Goal: Type out every line below exactly as it reads.

-- begin Supplied material --

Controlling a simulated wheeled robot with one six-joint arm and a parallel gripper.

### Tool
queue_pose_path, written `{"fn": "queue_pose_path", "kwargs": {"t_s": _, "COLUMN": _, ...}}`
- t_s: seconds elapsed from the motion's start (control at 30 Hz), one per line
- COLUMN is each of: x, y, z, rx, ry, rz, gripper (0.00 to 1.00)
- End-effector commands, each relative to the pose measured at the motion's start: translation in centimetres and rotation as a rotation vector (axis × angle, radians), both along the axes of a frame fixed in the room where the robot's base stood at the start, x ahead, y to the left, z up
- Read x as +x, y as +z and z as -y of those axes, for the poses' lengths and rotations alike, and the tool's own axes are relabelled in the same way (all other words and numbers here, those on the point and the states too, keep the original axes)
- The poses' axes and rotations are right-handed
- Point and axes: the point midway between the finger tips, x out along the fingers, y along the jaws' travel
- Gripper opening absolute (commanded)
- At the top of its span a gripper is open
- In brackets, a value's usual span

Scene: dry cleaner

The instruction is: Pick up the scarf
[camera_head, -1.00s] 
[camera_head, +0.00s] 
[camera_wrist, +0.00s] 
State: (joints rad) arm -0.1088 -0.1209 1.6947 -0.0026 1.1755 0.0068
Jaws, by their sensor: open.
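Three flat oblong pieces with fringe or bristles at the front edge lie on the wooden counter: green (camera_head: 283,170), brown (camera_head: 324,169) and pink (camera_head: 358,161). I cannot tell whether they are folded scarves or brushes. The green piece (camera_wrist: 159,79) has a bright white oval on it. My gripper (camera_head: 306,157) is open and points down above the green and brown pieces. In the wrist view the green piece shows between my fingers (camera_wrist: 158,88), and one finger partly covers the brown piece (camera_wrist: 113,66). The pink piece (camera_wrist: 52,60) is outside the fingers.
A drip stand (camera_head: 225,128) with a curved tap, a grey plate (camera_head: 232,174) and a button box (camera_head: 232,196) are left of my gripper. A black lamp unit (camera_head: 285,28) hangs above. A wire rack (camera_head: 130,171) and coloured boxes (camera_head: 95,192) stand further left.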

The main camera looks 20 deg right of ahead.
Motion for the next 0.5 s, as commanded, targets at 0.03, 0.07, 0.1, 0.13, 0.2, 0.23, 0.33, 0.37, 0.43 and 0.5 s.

-- end Supplied material --

Exercise solution:
Controlling a simulated wheeled robot with one six-joint arm and a parallel gripper.

### Tool
queue_pose_path, written `{"fn": "queue_pose_path", "kwargs": {"t_s": _, "COLUMN": _, ...}}`
- t_s: seconds elapsed from the motion's start (control at 30 Hz), one per line
- COLUMN is each of: x, y, z, rx, ry, rz, gripper (0.00 to 1.00)
- End-effector commands, each relative to the pose measured at the motion's start: translation in centimetres and rotation as a rotation vector (axis × angle, radians), both along the axes of a frame fixed in the room where the robot's base stood at the start, x ahead, y to the left, z up
- Read x as +x, y as +z and z as -y of those axes, for the poses' lengths and rotations alike, and the tool's own axes are relabelled in the same way (all other words and numbers here, those on the point and the states too, keep the original axes)
- The poses' axes and rotations are right-handed
- Point and axes: the point midway between the finger tips, x out along the fingers, y along the jaws' travel
- Gripper opening absolute (commanded)
- At the top of its span a gripper is open
- In brackets, a value's usual span

Scene: dry cleaner

The instruction is: Pick up the scarf
[camera_head, -1.00s] 
[camera_head, +0.00s] 
[camera_wrist, +0.00s] 
State: (joints rad) arm -0.1088 -0.1209 1.6947 -0.0026 1.1755 0.0068
Jaws, by their sensor: open.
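Three flat oblong pieces with fringe or bristles at the front edge lie on the wooden counter: green (camera_head: 283,170), brown (camera_head: 324,169) and pink (camera_head: 358,161). I cannot tell whether they are folded scarves or brushes. The green piece (camera_wrist: 159,79) has a bright white oval on it. My gripper (camera_head: 306,157) is open and points down above the green and brown pieces. In the wrist view the green piece shows between my fingers (camera_wrist: 158,88), and one finger partly covers the brown piece (camera_wrist: 113,66). The pink piece (camera_wrist: 52,60) is outside the fingers.
A drip stand (camera_head: 225,128) with a curved tap, a grey plate (camera_head: 232,174) and a button box (camera_head: 232,196) are left of my gripper. A black lamp unit (camera_head: 285,28) hangs above. A wire rack (camera_head: 130,171) and coloured boxes (camera_head: 95,192) stand further left.

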The main camera looks 20 deg right of ahead.
Motion for the next 0.5 s, as commanded, targets at 0.03, 0.07, 0.1, 0.13, 0.2, 0.23, 0.33, 0.37, 0.43 and 0.5 s.

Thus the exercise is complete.